Sur cet album, vous jouez tous les instruments. En tant que homme de studio, comment avez-vous appréhendé la scène?

J’avais déjà sorti deux EP avant Rhapsode , et j’étais donc déjà rompu à l’exercice du « live ». Ce qui n’empêche pas que je n’ai jamais trop été attiré par la scène. Je suis quelqu’un d’assez réservé, mais j’ai dû forcer ma nature. Avec le temps, on s’y fait! Et aujourd’hui, j’adore ça. Cette année, on a fait de superbes concerts et de belles rencontres.

Ça n’a pas du être facile d’adapter Rhapsode , album à multiples couches, sur scène?

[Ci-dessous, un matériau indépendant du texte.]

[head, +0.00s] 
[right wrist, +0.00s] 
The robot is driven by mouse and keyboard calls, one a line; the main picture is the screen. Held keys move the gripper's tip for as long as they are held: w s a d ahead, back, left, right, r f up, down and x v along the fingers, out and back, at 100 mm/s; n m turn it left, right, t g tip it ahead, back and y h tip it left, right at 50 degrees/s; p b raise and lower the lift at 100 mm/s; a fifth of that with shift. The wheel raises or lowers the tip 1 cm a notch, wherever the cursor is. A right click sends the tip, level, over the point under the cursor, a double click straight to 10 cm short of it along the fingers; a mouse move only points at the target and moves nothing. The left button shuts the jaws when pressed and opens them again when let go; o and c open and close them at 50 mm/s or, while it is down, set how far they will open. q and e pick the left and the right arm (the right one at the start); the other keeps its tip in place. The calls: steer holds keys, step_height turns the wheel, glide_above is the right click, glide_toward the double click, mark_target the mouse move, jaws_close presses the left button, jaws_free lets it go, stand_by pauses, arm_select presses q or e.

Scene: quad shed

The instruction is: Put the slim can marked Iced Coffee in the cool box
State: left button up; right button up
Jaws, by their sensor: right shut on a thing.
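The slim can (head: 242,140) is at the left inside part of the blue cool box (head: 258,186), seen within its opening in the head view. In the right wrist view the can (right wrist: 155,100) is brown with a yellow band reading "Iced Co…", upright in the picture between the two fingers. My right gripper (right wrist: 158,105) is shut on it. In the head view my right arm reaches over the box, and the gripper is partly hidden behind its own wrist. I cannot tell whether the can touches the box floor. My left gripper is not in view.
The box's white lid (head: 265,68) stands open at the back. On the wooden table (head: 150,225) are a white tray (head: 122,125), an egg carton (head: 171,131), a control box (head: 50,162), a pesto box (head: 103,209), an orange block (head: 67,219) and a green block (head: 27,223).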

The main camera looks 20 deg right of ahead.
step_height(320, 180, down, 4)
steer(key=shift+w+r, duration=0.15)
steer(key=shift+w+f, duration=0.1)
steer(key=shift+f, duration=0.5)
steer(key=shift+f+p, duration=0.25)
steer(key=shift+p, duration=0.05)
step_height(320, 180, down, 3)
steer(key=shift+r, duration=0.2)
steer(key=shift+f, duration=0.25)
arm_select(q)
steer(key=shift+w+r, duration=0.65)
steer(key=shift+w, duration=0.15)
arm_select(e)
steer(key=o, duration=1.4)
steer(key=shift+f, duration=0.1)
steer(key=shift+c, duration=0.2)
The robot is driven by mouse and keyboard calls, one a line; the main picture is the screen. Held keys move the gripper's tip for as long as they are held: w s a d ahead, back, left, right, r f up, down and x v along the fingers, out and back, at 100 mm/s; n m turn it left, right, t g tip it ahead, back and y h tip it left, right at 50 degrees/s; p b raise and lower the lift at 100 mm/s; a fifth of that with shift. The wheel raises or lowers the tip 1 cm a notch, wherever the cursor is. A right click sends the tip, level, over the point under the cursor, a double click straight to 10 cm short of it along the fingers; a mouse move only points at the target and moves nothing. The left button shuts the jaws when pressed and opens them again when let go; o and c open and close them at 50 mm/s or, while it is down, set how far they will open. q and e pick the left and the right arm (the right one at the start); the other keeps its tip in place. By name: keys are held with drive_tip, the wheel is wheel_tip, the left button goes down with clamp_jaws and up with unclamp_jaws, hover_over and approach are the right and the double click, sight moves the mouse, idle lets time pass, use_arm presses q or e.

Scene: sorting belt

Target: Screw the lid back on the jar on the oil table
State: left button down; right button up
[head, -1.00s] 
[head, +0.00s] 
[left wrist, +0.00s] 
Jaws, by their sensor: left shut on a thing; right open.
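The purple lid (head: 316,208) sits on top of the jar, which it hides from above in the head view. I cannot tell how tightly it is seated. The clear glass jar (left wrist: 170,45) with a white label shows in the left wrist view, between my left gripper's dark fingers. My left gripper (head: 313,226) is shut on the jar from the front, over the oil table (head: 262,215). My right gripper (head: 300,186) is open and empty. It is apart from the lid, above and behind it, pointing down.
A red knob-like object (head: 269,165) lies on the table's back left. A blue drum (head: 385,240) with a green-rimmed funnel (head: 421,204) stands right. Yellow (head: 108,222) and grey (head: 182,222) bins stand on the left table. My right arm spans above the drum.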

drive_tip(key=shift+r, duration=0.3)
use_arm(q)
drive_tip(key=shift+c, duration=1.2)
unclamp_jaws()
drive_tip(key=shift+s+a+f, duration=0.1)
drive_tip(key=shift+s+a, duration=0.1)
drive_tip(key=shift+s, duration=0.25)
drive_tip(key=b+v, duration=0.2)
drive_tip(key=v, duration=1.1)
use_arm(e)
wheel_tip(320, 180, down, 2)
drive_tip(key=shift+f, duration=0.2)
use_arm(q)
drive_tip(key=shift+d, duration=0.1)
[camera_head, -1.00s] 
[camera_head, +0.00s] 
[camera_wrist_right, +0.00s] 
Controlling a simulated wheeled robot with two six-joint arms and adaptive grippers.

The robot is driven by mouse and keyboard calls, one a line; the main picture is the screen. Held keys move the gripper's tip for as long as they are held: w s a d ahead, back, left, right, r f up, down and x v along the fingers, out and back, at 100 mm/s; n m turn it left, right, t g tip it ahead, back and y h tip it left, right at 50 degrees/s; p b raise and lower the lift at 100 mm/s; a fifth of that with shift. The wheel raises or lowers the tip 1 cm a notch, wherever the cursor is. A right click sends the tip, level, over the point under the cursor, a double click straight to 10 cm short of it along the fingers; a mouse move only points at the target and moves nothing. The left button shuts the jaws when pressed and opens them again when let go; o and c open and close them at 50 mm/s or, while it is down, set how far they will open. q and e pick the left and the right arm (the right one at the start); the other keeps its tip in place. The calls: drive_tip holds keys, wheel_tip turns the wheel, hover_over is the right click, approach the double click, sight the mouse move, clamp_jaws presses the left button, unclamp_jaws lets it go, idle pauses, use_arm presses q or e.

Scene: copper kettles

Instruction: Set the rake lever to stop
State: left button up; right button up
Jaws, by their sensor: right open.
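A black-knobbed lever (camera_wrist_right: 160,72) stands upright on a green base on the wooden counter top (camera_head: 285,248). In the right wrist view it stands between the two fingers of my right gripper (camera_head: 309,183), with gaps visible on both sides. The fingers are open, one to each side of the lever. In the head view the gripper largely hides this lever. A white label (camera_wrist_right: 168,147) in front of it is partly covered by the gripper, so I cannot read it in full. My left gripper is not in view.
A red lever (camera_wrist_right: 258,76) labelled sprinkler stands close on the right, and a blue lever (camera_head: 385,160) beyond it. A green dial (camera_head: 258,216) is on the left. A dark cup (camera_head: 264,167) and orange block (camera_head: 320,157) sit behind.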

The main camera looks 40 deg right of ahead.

Ça a pris beaucoup de temps pour trouver les arrangements pour le « live ». L’album contient, notamment, beaucoup de couches de claviers. Et comme je n’ai pas quinze mains, j’ai dû trouver des solutions… D’ailleurs, c’est aussi pour cela que j’ai pris du temps – près de deux ans – pour dénicher le bon groupe d’amis avec qui je voulais jouer. D’ailleurs, ça s’entend sur scène : ils ont un sacré bon feeling, sans oublier le fait qu’ils sont bien meilleurs musiciens que moi (rire) . Du coup, le résultat est plus rock, plus vivant. En fait, c’est mieux que le disque!

Quels sont vos projets?

J’ai envie de puiser encore plus dans la musique française des années 60-70, affiner cette touche, cet héritage de Gainsbourg à Vannier. Bref, être un peu moins américain. En même temps, j’aime être imprévisible. J’ai le temps pour moi. En outre, j’ai deux ou trois trucs qui vont sortir en janvier, notamment un chez Born Bad, en l’occurrence un EP avec deux autres artistes du label : Julien Gasc et Dorian Pimpernel.

Grégory Cimatti

Forever Pavot. De Gudde Wëllen – Luxembourg. Le vendredi 18 décembre à 22 h.